Adding to that choice recently is the Okura Prestige Hotel, which opened earlier in the year. It's a deluxe spread in the wai-shaped building that is the Park Ventures Ecoplex posited to attract the travelling business yen with premium outlets and prices to match. But a trip up to the 24th floor lobby suddenly transports you back in time to a previous life you led of espionage, political revolutions, and fine dining. The elements of a novel or the elements of a meal in Bangkok? The elements of a food review at least, at this point.

Hanging out in hotels has both good and bad aspects. On the plus side, you get to swan around the lobby, pretending that your suite is being cleaned. That is, until you realise that everyone in the lobby is actually staying in the hotel and couldn't care less about your presence. (And you're supposed to be a spy keeping a low profile, remember?)

On the down side of hotel dining, it is an aching reminder of how the other half live, although it's more like how the other five per cent of society live rather than 50. Hotel venues posit themselves as luxurious, indulgent and unattainable, and then swoop in at the last minute and make you welcome, particularly if you have a credit card ready.

Regardless of the tons of marble in the lobby, the strength of the hotel is indeed its spectacular views of the surrounding Phloenchit area and Embassy Row to the south. Floor to ceiling windows offer you the perfect opportunity to perfect your political conflict-riddled brow pose while you fetch the waitress for another gin & tonic. This vista extends up the sweeping staircase from the lobby to Elements, the signature western restaurant of the hotel. While many punters opt for Yamazato downstairs being in line with the Japanese demographic, Chef Cyril Cocconi is combining all the right elements upstairs - food, views, subtlety and substance (get it? Elements?).

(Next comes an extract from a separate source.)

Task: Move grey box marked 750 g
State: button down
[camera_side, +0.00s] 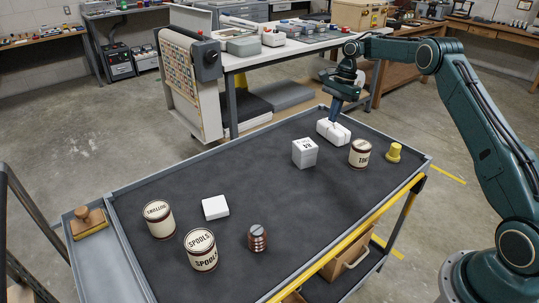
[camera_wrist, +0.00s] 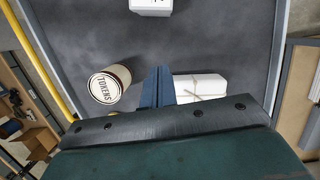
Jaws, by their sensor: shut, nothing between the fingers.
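A pale grey box (camera_side: 304,153) with dark print stands on the dark trolley top, right of its middle; the print is too small to read surely. Part of a pale box (camera_wrist: 152,6) shows at the top edge of the wrist view. My gripper (camera_side: 334,122) is shut and empty, pointing down at a white parcel (camera_side: 325,131) behind and right of the grey box. In the wrist view, my closed fingers (camera_wrist: 158,88) are beside the string-tied white parcel (camera_wrist: 203,87); I cannot tell if they touch it.
A tokens tin (camera_side: 359,154) and yellow knob-shaped piece (camera_side: 393,152) stand at right. A white block (camera_side: 215,207), two labelled tins (camera_side: 159,219) (camera_side: 201,250) and a brown ribbed piece (camera_side: 258,238) stand at left. The trolley (camera_side: 150,183) has raised edges; its middle is clear.

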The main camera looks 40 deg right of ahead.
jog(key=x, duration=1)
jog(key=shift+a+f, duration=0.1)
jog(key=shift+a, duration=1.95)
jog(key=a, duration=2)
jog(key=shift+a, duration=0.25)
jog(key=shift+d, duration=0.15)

The layout of the restaurant is a welcoming and spacious spread of tables among raw materials, charcoal walls and dark natural fibres. It's the handiwork of Bangkok design darlings PIA Interior who are responsible for Little Beast, Hotel Muse and just about every other happening spot of 2012. It all combines to offer a spacious and stylish spread, without the constraints of stuffy fine dining. The best spot in the room is at the eight-seating chef's table, seductively shaded by a translucent curtain but affording great views of the room, the vista outside and the kitchen. Your distracting angst of having your cover blown as a government secret operative dwindles as you sip on your first glass of grape juice from the visible vertical cellar.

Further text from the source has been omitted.